Commonwealth v. Dilbeck, 466 Pa. 543, 547, 353 A.2d 824, 826-27 (1976); Pa.R.Crim.P. 319(a). Importantly, failure to satisfy these minimal requirements is reversible error. Commonwealth v. Dilbeck, supra.

[ 369 Pa. Super. Page 229]

In this case, appellant contends that his plea colloquy was defective because the lower court failed to inform him about the presumption of innocence. A review of the record discloses that the court did omit that portion of the colloquy. N.T. January 14, 1987 at 8-12. A court's failure to inform a criminal defendant about the presumption of innocence will result in reversal.*fn3 See Commonwealth v.
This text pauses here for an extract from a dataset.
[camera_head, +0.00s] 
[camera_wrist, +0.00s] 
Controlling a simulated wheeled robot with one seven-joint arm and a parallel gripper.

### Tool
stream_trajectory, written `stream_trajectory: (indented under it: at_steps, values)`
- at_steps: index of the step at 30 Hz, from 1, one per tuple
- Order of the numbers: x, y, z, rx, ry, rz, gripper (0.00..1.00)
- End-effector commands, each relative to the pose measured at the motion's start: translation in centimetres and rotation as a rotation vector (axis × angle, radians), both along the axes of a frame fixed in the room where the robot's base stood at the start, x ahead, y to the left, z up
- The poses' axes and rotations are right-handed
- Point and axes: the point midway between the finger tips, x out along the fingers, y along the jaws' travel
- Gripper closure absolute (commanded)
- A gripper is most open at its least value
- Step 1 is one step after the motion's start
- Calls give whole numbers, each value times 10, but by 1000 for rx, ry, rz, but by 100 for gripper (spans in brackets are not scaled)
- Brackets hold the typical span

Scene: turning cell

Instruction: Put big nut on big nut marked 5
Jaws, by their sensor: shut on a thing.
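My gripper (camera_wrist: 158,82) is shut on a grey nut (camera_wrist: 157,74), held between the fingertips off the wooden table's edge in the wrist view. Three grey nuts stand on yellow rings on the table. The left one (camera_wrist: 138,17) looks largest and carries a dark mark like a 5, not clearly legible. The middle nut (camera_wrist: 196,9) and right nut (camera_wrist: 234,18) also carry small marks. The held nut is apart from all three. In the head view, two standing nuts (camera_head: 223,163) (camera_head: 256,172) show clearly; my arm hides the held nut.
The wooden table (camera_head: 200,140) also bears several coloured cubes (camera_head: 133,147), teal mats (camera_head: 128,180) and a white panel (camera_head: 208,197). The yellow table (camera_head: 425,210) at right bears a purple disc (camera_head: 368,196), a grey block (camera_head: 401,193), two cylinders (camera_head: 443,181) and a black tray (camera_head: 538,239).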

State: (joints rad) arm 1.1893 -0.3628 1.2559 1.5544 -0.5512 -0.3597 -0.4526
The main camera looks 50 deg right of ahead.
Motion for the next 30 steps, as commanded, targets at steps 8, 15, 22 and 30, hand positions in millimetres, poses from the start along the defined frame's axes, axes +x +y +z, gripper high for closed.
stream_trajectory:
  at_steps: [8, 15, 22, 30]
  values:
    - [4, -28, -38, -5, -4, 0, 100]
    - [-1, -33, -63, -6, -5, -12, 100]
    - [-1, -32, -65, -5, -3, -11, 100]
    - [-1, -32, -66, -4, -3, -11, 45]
Willis, supra, 471 Pa. at 52, 369 A.2d at 1189; see also Commonwealth v. Dello Buono, supra, 271 Pa. Superior Ct. at 578-79, 414 A.2d at 634. Because the plea colloquy was defective, we conclude that appellant's claim that his trial counsel was ineffective is meritorious. Moreover, appellant clearly was prejudiced by this failure, as had he been informed of the presumption of innocence, he might have sought to withdraw his plea of nolo contendere and proceed to trial. Accordingly, we remand to the lower court for an evidentiary hearing on the question whether trial counsel had a reasonable basis for failing to object to the lower court's failure to inform appellant of the presumption of innocence. Commonwealth v. Spotts, supra, 341 Pa. Superior Ct. at 33, 491 A.2d at 134.

Judgment of sentence vacated and case remanded for proceedings consistent with this opinion. Jurisdiction is relinquished.